Testing E911: What you need to know now

North American operators are looking to enable E911 on their LTE networks within the next twelve months. As a result, requirements for mobile devices are evolving to take advantage of new positioning technologies and protocols, which in turn will lead to new test requirements. Additionally, actions by the FCC are pushing improved accuracy and availability of E911 positioning, making it likely that this next wave of LTE-enabled devices will deliver much-needed performance improvements.

Today, more than 70% of 911 calls originate from mobile devices and more than  60% of 911 calls originate indoors. Here’s a possible scenario:

Cell phone caller (small child): "My mommy is hurt, she is on the floor and can’t talk"
911 Operator: "Where are you?"
Cell phone caller: "Chicago"
911 Operator: "Where in Chicago?"
Cell phone caller: "In my house”
911 Operator: "Where is your house?"
Cell phone caller: "In Chicago”

In a good case, E911 from a mobile phone should locate an indoor user to within 50m, leaving emergency responders with the option of about 27 houses to choose from in the situation illustrated in Figure 1.  However, the accuracy is often significantly worse.  How to save this child’s mother?  



In the event of an emergency, we have been trained since childhood in the US to dial 911 from the closest available phone which, back when almost every household had plain old telephone service, enabled the emergency operator to look up the exact physical location of the phone line used to originate the call and coordinate a response.  Today with the majority of 911 calls originate from mobile devices, pinpointing the exact location of callers is not so simple.

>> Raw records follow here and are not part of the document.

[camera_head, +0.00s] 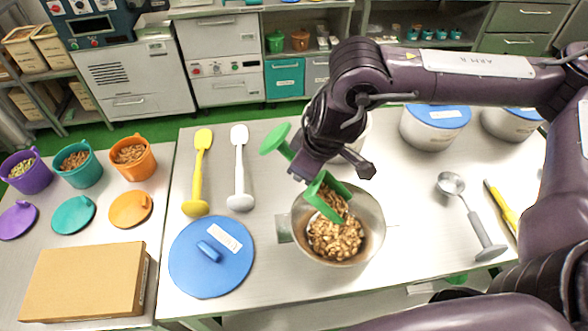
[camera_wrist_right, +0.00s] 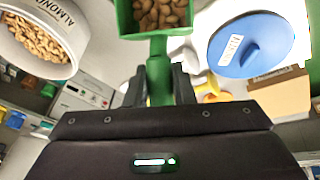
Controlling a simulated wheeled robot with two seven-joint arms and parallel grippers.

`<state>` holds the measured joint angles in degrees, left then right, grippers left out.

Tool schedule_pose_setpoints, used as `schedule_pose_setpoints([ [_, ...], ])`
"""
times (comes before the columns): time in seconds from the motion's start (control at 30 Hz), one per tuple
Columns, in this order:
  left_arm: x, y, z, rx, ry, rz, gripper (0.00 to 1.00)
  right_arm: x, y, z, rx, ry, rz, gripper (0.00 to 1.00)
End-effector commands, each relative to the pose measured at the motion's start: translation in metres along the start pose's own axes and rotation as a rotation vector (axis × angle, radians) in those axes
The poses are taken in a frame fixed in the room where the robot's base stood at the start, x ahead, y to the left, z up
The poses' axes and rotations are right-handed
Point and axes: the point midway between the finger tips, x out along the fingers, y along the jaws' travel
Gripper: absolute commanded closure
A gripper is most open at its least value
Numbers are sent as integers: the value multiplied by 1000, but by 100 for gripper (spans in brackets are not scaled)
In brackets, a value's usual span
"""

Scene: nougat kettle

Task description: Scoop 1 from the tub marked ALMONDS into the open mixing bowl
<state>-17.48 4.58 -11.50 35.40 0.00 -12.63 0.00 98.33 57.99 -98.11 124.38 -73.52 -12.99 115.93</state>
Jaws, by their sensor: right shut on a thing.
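My right gripper (camera_head: 307,170) is shut on the handle of a green scoop (camera_head: 325,187). The scoop is over the open steel mixing bowl (camera_head: 373,228), tilted, with its lower edge close to the nuts (camera_head: 335,240) in the bowl. Brown almonds lie in the scoop (camera_wrist_right: 144,38), which also shows in the right wrist view. The white tub marked ALMONDS (camera_wrist_right: 62,25) is open and holds nuts in the right wrist view. In the head view my arm hides most of the tub behind the bowl. My left gripper is not seen.
A blue lid (camera_head: 190,270) lies left of the bowl, with a yellow (camera_head: 200,170) and a white spatula (camera_head: 239,170) behind it. A ladle (camera_head: 465,205) lies right. Blue-lidded tubs (camera_head: 425,133) stand behind. Small buckets (camera_head: 134,160) and a cardboard box (camera_head: 80,285) are on the left table.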

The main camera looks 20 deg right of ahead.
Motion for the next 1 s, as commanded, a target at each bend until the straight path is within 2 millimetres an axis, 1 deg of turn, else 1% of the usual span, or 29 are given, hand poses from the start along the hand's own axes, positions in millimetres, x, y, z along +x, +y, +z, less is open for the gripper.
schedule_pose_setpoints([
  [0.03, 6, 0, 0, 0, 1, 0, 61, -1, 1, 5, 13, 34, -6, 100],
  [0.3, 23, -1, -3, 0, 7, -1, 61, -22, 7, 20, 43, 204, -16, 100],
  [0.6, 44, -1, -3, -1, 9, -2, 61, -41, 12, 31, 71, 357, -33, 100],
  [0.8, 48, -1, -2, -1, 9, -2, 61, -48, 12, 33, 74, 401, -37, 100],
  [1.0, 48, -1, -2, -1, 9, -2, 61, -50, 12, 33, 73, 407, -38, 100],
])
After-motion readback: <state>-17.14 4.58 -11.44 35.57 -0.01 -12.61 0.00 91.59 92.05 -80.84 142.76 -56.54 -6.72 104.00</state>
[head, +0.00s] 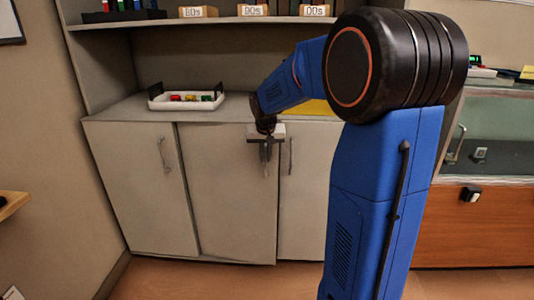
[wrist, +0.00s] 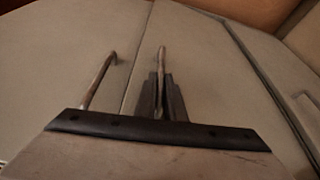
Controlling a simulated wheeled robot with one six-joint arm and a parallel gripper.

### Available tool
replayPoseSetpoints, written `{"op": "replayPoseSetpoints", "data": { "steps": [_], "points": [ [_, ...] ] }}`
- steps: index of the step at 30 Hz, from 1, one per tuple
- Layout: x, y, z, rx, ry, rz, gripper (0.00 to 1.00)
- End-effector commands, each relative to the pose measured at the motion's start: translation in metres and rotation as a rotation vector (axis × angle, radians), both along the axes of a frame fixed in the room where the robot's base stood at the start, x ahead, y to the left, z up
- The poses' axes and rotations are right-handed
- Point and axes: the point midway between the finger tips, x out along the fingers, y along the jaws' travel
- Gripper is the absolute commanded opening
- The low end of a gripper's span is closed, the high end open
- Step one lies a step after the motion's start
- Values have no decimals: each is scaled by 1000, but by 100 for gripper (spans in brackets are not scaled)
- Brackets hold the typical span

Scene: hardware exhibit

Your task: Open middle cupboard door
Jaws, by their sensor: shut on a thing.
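The middle cupboard door (head: 225,200) is a grey panel between two other grey doors. Its lower right corner sits slightly lower and forward of the right door's edge, so it looks a little ajar or nearly closed; I cannot tell exactly. My gripper (head: 267,152) is at this door's upper right edge. In the wrist view my gripper's fingers (wrist: 161,95) are shut around the middle door's handle (wrist: 162,58), whose end sticks out beyond the fingertips. In the head view the gripper mostly hides this handle.
The right door's handle (wrist: 98,80) is close beside my gripper. The left door (head: 135,185) is closed. A white tray (head: 187,105) with coloured items sits on the counter above. A wood-fronted cabinet (head: 470,225) stands at right. Floor before the doors is clear.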

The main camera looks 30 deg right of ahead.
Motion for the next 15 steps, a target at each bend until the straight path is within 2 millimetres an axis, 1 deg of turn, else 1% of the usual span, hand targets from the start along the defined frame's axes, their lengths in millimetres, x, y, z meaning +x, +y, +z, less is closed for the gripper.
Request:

Many technologies have been used to locate mobile phones, including assisted GPS (A-GPS), cell ID (CID), enhanced cell ID (ECID), advanced forward link trilateration (AFLT), downlink observed time difference of arrival (OTDOA), uplink time difference of arrival (UTDOA), and angle of arrival (AoA).  They may read like acronym soup, but their effectiveness is fundamental to the outcome of life-or-death emergency 911 calls that originate from mobile phones. 

More than 10 years ago, the US Federal Communication Commission (FCC) phased in its E911 Phase II location requirements for US wireless network operators and mobile devices: caller location must be provided to public-safety answering points (PSAPs) with 50 meter accuracy for 67 percent of calls and 100 meter accuracy for 95 percent of calls.  The original requirements included a relaxed location accuracy requirement for network-based technologies, although this is scheduled to be phased out by the end of 2018.  The FCC is also investigating ways to further improve the performance of locating 911 callers who use mobile devices.  All of this is spurred by a basic problem: despite all the technology, location accuracy is often just not good enough when calls are placed from mobile phones; in some cases usable location information is impossible to obtain, especially when calls are made indoors.

Industry bodies such as 3GPP and 3GPP2 have developed compliance standards for mobile device performance to help ensure the FCC’s location accuracy requirements are achieved.  These standards are intended to ensure minimum location performance (accuracy and response time) and protocol compliance for communicating location information (see Table 1 for a list of these standards), and must be met by every GPS-enabled phone sold in the United States. Since these standards are global, they are often a requirement in other markets as well.  For 2G and 3G devices that use CDMA, GSM or WCDMA technology, the requirements are well established.  However, the recent push to launch LTE (often referred to as “4G”) networks in the US and other countries is shaking things up.